То был желанный мир, мир подлинный, высокий,
Та жесткая кровать, тот стул мой одинокий!
Я сознавал вполне, что здесь я – сам с собой,
И полюбил я луч, ослабленный, немой,
Входивший медленно, как друг, товарищ давний,
И заменявший мне сияние сквозь ставни…
Но Люсьен Летинуа был снобом, скромным, добродетельным, благочестивым – артистическая жизнь претила ему. Попытки вовлечь его в кафешантанный дурман оказались тщетны, к тому же ограниченность средств тяжким ярмом пригибала поэта к земле.

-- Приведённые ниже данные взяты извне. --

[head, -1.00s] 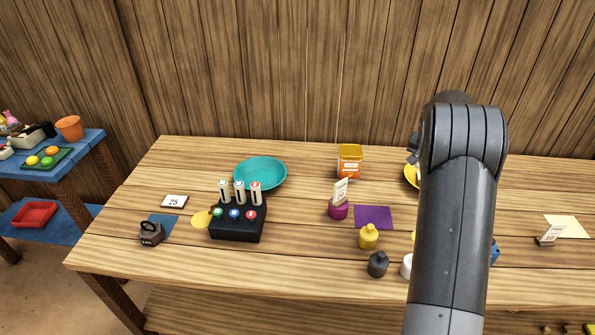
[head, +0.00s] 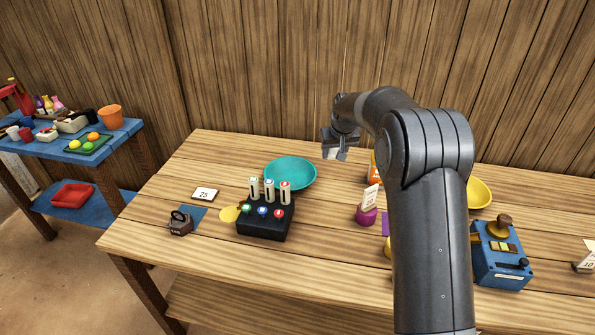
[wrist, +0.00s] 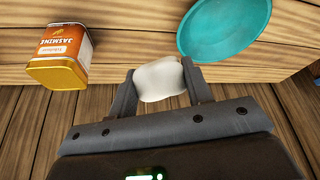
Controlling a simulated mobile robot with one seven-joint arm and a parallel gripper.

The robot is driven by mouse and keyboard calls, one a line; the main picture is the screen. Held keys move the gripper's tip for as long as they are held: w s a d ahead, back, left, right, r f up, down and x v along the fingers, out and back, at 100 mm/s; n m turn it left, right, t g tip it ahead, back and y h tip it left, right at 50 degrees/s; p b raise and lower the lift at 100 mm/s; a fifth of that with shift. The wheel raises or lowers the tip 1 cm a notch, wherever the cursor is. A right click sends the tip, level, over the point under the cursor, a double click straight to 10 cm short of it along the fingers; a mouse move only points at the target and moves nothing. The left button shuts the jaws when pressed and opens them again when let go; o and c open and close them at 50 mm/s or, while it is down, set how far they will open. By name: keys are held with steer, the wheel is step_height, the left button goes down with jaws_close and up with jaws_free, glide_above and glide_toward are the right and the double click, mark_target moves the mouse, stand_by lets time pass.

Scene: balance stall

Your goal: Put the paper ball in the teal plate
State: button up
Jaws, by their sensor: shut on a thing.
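The white paper ball (wrist: 160,80) is between the two fingers of my gripper (wrist: 160,88) in the wrist view, and the gripper is shut on it. In the head view my gripper (head: 336,150) is raised near the back of the table, just right of the teal plate (head: 290,174). The teal plate also shows in the wrist view (wrist: 225,28), at the upper right, apart from the ball. The plate's visible surface is empty.
An orange jasmine tin (wrist: 64,55) stands near the table's back edge, partly behind my arm in the head view. A black box (head: 265,220) with several upright tags stands in front of the plate. A yellow dish (head: 480,193) and a blue device (head: 500,255) are at right.

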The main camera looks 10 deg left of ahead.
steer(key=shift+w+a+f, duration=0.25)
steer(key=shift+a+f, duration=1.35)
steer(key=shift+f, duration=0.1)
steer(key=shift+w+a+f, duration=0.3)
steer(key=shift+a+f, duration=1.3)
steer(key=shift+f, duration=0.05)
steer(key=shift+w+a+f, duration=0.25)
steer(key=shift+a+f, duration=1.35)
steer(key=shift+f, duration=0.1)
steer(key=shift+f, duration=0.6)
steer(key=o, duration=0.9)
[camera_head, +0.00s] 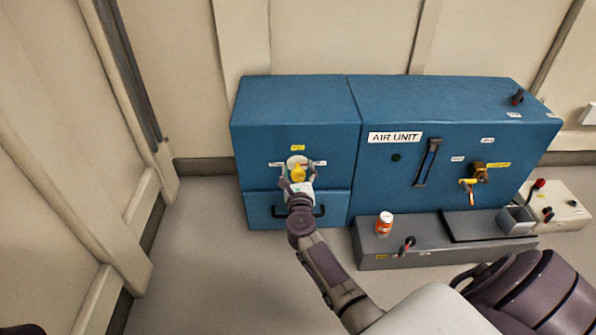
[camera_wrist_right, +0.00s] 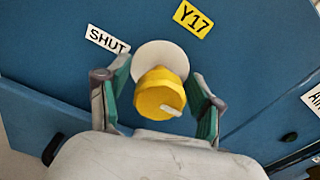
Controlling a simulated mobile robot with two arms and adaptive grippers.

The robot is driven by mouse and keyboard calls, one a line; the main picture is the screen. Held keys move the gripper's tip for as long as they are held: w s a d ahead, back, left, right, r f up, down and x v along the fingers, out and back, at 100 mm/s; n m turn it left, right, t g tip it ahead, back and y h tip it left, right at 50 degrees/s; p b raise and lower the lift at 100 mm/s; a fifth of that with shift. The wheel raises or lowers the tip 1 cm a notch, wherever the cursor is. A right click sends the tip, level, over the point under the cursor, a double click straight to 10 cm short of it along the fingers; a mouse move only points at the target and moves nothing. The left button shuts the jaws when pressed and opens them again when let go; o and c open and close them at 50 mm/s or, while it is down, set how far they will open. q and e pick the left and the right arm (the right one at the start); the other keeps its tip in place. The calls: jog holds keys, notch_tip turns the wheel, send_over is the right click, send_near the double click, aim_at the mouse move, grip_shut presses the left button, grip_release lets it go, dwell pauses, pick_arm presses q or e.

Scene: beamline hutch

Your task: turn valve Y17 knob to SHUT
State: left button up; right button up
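The yellow valve knob (camera_head: 298,172) sits on a pale round plate on the front of the left blue cabinet, below a yellow label. In the right wrist view the knob (camera_wrist_right: 160,95) shows a white pointer mark aimed to the lower right. The yellow Y17 label (camera_wrist_right: 192,19) and the white SHUT label (camera_wrist_right: 107,40) are beside the plate; SHUT is at its upper left. My right gripper (camera_wrist_right: 158,100) is open, with one finger on each side of the knob and visible gaps between. It also shows in the head view (camera_head: 298,178).
The AIR UNIT cabinet (camera_head: 440,115) adjoins on the right, with an orange-handled valve (camera_head: 470,188). A drawer handle is below the knob. Floor at left is clear.

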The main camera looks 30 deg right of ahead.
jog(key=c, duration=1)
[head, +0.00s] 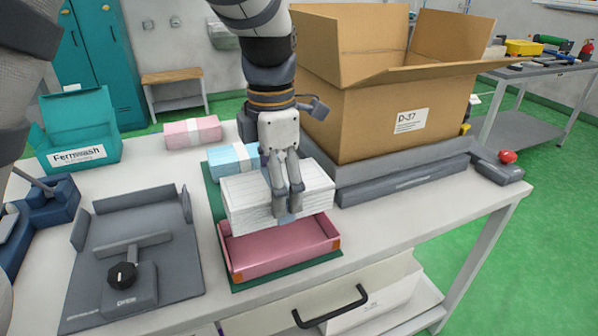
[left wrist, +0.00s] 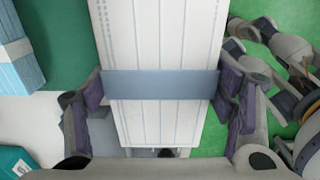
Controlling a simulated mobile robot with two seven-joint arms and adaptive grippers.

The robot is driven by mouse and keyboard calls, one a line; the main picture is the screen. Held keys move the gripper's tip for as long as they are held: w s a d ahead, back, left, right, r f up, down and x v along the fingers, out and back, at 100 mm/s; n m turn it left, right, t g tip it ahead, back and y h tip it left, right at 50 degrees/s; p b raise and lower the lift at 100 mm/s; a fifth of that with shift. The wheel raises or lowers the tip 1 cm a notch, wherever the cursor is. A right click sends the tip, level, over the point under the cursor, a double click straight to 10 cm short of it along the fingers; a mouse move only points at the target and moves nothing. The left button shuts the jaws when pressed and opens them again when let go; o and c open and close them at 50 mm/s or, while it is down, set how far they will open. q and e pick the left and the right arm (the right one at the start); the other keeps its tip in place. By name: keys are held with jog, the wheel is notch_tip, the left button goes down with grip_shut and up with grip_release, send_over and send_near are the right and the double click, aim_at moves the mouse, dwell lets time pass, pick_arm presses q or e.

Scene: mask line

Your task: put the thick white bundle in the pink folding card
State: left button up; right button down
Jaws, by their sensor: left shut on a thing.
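The thick white bundle (head: 245,205) has a blue-grey band (left wrist: 160,84) around its middle, seen in the left wrist view. My left gripper (head: 286,210) points down and is shut on the bundle across this band, one finger pad at each side. The pink folding card (head: 265,262) is an open, low-walled tray on a green mat (head: 238,286). The bundle is level above the card's back part and hides it. Whether they touch I cannot tell. Part of my right gripper (left wrist: 245,48) shows at the right of the left wrist view; its fingers are unclear.
A large open cardboard box (head: 375,115) stands behind on the right. A light blue bundle (head: 226,160) lies just behind the white one, a pink bundle (head: 192,132) farther back. A grey fixture with a black knob (head: 122,276) stands left of the mat, a teal box (head: 78,130) beyond.

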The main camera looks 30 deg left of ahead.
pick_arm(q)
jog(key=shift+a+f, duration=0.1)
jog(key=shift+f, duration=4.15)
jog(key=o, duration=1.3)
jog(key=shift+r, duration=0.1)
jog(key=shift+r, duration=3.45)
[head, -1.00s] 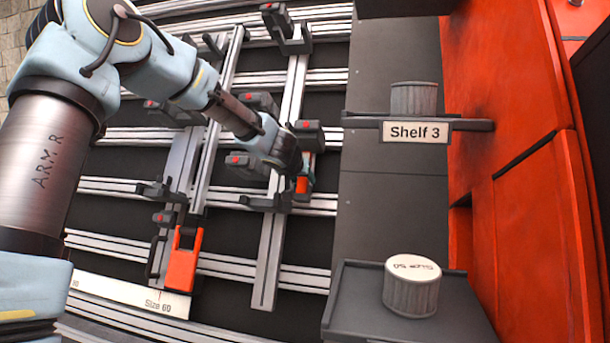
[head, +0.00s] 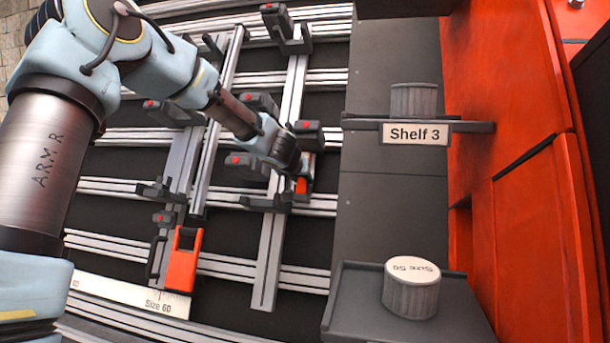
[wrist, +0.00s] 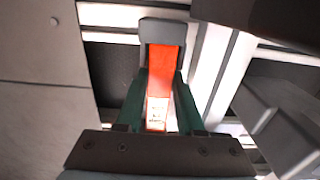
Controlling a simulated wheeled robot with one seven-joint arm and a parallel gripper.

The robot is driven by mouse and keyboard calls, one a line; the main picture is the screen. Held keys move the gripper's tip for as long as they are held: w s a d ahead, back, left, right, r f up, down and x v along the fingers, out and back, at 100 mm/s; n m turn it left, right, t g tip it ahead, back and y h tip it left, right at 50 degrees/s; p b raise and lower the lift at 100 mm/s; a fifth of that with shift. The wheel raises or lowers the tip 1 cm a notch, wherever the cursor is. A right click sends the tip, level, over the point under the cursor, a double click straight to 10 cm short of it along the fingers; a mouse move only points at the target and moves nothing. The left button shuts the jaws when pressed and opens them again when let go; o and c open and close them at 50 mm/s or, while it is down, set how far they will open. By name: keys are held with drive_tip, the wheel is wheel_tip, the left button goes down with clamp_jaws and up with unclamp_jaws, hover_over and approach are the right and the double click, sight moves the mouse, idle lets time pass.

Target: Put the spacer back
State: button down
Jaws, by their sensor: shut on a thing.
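A grey ribbed cylinder with a white top lettered with a size, which looks like a spacer (head: 411,290), stands upright on a dark tray (head: 345,320) at the lower right in the head view. A similar grey cylinder (head: 413,99) stands on the shelf labelled Shelf 3 (head: 360,122). My gripper (head: 301,178) is among the rails, left of both cylinders and apart from them. In the wrist view its two teal fingers (wrist: 163,85) are shut on an orange-red piece (wrist: 166,62) with a grey block at its far end. I cannot tell whether this piece is fixed to the rail.
Pale rails with dark clamps (head: 265,203) surround my gripper. An orange handle (head: 183,260) sits on the left rail above a white scale marked Size 60 (head: 135,296). A grey panel (head: 385,215) and an orange wall (head: 540,220) stand to the right.

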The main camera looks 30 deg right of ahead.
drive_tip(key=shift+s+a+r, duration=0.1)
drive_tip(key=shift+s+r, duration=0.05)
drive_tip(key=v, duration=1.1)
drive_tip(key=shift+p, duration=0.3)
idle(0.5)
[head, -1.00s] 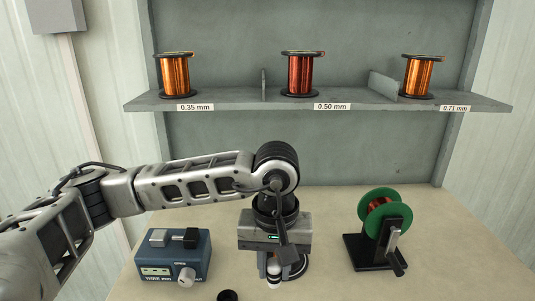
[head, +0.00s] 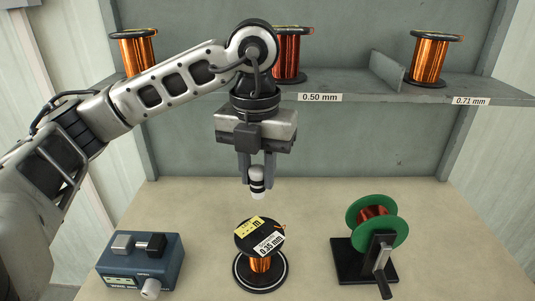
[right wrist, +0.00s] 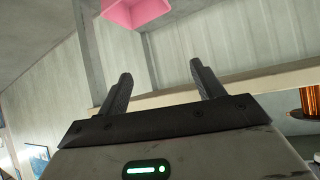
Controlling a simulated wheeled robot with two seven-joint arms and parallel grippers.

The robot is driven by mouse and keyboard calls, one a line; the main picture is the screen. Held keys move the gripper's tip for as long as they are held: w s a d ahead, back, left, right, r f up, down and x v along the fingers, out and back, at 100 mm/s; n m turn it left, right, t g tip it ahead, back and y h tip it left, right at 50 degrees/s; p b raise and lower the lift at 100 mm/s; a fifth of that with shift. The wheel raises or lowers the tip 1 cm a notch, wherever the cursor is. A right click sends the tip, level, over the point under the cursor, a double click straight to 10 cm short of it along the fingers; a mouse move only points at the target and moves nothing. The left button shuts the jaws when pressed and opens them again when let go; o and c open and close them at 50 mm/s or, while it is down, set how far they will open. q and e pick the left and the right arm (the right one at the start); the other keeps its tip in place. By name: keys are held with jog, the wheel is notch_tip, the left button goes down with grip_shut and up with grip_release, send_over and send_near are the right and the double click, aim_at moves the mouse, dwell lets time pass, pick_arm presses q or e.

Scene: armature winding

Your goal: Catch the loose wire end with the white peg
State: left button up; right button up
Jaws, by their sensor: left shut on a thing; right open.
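My left gripper (head: 257,184) is shut on the white peg (head: 257,175), which has black bands and hangs upright between the fingers. It is above the spool marked 0.35 mm (head: 260,264), apart from it. That spool of copper wire stands upright on a round black base with a white ring, with a yellow label on its black top flange. A short loose wire end (head: 281,228) sticks out at the flange's right edge. My right gripper (right wrist: 163,85) is open and empty in the right wrist view; it is not in the head view.
A blue wire device (head: 142,262) stands at the left of the table. A green-flanged winder (head: 365,222) with a crank stands at the right. The shelf (head: 370,91) behind holds several copper spools. A pink box (right wrist: 137,12) shows in the right wrist view.

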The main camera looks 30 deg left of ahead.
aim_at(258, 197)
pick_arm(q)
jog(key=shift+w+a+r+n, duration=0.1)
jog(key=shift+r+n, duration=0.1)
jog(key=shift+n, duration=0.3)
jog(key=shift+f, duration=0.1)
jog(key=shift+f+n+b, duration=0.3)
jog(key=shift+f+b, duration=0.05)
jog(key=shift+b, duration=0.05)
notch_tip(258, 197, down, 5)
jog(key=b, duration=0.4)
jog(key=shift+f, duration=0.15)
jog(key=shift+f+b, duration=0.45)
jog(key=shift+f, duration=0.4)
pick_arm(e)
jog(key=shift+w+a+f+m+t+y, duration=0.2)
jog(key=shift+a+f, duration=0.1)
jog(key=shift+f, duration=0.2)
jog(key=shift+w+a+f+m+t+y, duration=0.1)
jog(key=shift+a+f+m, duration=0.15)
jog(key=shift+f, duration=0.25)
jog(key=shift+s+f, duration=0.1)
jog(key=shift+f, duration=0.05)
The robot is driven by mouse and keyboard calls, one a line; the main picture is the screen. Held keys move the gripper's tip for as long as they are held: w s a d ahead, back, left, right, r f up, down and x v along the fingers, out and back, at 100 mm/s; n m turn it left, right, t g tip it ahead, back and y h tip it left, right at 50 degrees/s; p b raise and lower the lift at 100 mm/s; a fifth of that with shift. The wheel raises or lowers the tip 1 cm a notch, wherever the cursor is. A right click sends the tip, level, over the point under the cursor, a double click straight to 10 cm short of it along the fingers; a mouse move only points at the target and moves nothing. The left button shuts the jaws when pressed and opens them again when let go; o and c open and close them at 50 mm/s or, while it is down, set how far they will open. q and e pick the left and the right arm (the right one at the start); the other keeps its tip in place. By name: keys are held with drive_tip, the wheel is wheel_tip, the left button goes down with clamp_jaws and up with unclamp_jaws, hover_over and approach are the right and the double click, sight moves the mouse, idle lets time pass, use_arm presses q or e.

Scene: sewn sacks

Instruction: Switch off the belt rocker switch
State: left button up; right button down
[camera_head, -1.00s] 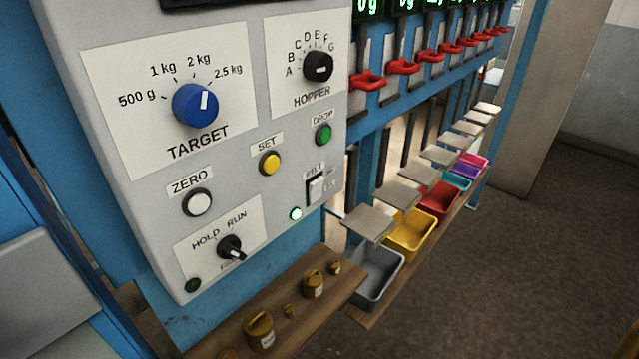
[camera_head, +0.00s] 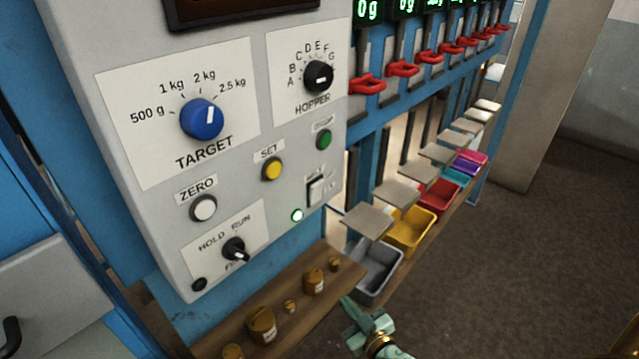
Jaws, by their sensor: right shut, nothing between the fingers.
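The belt rocker switch (camera_head: 316,191) is a small white rocker low on the right side of the grey control panel (camera_head: 275,225), under a small label. A lit green-white lamp (camera_head: 297,215) sits just below and left of it. My right gripper (camera_head: 350,308) comes in from the bottom edge, teal-green, in front of the wooden shelf and below the switch. It is shut and empty, and touches nothing that I can see. My left gripper is not in view.
The panel also carries a blue target knob (camera_head: 202,119), a black hopper knob (camera_head: 318,77), yellow (camera_head: 271,169) and green (camera_head: 324,140) buttons and a hold/run knob (camera_head: 235,249). Brass weights (camera_head: 262,324) stand on the shelf (camera_head: 225,335). A grey bin (camera_head: 378,272) is right of it.

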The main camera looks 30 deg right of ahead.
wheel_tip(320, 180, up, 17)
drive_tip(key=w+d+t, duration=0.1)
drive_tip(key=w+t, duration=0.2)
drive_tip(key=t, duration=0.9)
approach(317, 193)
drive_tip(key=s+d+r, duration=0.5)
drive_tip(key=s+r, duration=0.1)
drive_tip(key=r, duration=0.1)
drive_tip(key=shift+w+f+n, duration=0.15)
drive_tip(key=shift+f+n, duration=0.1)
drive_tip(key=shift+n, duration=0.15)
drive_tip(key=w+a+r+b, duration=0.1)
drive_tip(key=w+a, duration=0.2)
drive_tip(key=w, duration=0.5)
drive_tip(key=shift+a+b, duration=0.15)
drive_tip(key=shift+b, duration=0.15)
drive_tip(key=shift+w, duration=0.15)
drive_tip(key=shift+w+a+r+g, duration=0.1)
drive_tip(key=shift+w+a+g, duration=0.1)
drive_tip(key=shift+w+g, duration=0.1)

Из Лондона был один путь – в Париж. В Париж, напрочь забывший Верлена и не желавший его вспоминать. Лишь один его давний и неизменный друг, Эдмон Лепеллетье, уже не раз приходивший на помощь, принял участие в судьбе не по годам состарившегося, измотанного жизнью, несчастного поэта с лицом восточного пилигрима.
Верлен стал журналистом.
Между тем, это был уже другой Париж – не отвергающий все новое, великое, вечное, а внимательно присматривающийся к нему, – Париж, восторгающийся этими вчера еще шокирующими сумасбродами из Латинского квартала, Париж, переполненный художниками и поэтами, с его бурлением духовной жизни, спонтанно возникающими и распадающимися творческими союзами – импрессионисты, зутисты, гидропаты, Мане, Гудо, Малларме, Нина де Каллиа.